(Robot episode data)
begin
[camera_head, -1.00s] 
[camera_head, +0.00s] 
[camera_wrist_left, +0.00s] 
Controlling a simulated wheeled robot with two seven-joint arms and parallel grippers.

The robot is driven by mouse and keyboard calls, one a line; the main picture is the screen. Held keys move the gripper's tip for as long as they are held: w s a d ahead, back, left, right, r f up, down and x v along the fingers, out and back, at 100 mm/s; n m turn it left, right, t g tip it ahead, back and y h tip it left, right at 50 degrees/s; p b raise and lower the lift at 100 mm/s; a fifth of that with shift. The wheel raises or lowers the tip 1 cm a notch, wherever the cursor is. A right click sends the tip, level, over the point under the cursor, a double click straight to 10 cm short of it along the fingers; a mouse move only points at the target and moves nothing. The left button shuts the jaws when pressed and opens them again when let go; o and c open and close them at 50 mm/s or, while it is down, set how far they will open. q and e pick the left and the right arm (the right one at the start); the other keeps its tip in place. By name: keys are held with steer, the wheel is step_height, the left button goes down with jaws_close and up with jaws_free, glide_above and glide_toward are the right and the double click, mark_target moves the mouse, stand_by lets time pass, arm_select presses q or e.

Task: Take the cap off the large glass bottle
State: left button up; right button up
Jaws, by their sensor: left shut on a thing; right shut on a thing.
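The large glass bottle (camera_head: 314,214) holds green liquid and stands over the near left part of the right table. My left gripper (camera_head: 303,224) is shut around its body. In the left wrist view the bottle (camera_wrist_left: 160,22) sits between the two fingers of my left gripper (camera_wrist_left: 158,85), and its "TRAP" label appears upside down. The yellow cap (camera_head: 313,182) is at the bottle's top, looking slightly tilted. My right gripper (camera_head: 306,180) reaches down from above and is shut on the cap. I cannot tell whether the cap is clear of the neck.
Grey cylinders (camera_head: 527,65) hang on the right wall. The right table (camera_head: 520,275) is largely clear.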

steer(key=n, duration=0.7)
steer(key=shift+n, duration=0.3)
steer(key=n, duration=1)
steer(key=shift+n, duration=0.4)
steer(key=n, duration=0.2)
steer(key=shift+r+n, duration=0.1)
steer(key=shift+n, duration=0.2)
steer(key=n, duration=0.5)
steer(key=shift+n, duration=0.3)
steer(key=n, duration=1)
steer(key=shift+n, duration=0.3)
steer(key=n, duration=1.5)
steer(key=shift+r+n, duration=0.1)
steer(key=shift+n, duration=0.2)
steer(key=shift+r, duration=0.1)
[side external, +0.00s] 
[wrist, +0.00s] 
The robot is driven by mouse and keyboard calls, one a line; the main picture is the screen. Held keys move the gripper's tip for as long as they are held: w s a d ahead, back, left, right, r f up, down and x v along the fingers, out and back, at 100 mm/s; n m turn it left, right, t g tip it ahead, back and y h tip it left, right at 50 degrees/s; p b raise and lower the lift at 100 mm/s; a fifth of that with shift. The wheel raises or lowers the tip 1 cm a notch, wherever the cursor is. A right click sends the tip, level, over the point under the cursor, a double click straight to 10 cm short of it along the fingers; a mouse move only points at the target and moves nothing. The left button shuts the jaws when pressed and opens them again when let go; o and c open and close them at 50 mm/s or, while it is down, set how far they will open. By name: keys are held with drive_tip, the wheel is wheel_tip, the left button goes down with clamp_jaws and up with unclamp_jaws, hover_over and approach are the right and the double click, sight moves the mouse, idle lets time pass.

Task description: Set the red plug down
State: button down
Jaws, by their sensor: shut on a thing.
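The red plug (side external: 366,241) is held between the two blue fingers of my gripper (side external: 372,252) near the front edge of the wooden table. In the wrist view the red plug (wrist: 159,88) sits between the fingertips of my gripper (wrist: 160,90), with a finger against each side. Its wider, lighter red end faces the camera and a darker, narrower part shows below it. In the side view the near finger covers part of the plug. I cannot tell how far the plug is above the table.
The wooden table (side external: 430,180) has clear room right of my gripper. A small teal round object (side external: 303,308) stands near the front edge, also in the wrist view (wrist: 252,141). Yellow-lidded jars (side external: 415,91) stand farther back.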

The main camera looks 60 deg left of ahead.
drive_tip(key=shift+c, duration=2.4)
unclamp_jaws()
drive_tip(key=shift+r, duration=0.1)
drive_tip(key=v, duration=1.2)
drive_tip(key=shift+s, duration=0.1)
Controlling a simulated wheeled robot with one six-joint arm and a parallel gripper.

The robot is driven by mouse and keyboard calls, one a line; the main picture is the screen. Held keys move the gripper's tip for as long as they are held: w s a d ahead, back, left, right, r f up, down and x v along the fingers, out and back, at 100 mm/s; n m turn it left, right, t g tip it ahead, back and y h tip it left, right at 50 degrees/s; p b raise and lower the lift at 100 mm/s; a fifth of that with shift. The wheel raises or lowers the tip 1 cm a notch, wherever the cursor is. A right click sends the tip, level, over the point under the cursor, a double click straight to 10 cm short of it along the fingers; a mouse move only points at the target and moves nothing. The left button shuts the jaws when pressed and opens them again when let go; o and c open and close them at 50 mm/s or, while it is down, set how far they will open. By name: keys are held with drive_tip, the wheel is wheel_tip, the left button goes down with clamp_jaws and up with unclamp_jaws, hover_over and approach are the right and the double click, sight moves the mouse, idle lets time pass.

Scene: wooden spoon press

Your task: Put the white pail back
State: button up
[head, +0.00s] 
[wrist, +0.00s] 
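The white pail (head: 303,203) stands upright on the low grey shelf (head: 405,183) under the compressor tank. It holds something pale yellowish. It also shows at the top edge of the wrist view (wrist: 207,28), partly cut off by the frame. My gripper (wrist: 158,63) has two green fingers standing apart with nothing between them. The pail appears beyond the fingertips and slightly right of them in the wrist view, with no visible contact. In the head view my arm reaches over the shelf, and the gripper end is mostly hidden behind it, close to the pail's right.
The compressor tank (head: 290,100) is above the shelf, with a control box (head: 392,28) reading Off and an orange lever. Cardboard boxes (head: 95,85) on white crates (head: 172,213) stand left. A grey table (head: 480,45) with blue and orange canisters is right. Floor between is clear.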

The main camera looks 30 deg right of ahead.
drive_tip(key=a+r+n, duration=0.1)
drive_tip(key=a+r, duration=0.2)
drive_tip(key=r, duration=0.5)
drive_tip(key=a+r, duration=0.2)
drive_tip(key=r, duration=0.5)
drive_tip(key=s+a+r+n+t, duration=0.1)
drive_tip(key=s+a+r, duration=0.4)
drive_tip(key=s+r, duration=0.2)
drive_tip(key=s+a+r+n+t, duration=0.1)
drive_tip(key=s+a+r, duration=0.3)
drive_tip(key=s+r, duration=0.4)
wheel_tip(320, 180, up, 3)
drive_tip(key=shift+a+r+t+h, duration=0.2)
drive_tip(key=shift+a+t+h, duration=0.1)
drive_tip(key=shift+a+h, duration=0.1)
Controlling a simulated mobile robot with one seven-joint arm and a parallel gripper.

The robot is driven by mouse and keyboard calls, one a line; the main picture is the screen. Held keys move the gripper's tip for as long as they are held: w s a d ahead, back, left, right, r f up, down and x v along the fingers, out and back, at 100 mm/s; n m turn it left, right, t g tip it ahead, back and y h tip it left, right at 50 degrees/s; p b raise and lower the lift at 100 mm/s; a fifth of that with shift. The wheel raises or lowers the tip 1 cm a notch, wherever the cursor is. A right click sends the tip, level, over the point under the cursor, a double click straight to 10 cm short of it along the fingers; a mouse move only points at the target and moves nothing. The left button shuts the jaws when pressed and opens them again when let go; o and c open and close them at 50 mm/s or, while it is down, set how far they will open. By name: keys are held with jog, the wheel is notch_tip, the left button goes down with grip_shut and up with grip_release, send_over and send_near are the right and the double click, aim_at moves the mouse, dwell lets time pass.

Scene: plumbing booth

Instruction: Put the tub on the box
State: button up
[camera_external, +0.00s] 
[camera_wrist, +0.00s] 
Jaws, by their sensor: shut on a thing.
end
Task description: Of all the entries above, repeat only the lines from the line that has "Scene: wooden spoon press" to the line that has "[head, +0.00s]", both lines included, exactly.

Written answer:
Scene: wooden spoon press

Your task: Put the white pail back
State: button up
[head, +0.00s] 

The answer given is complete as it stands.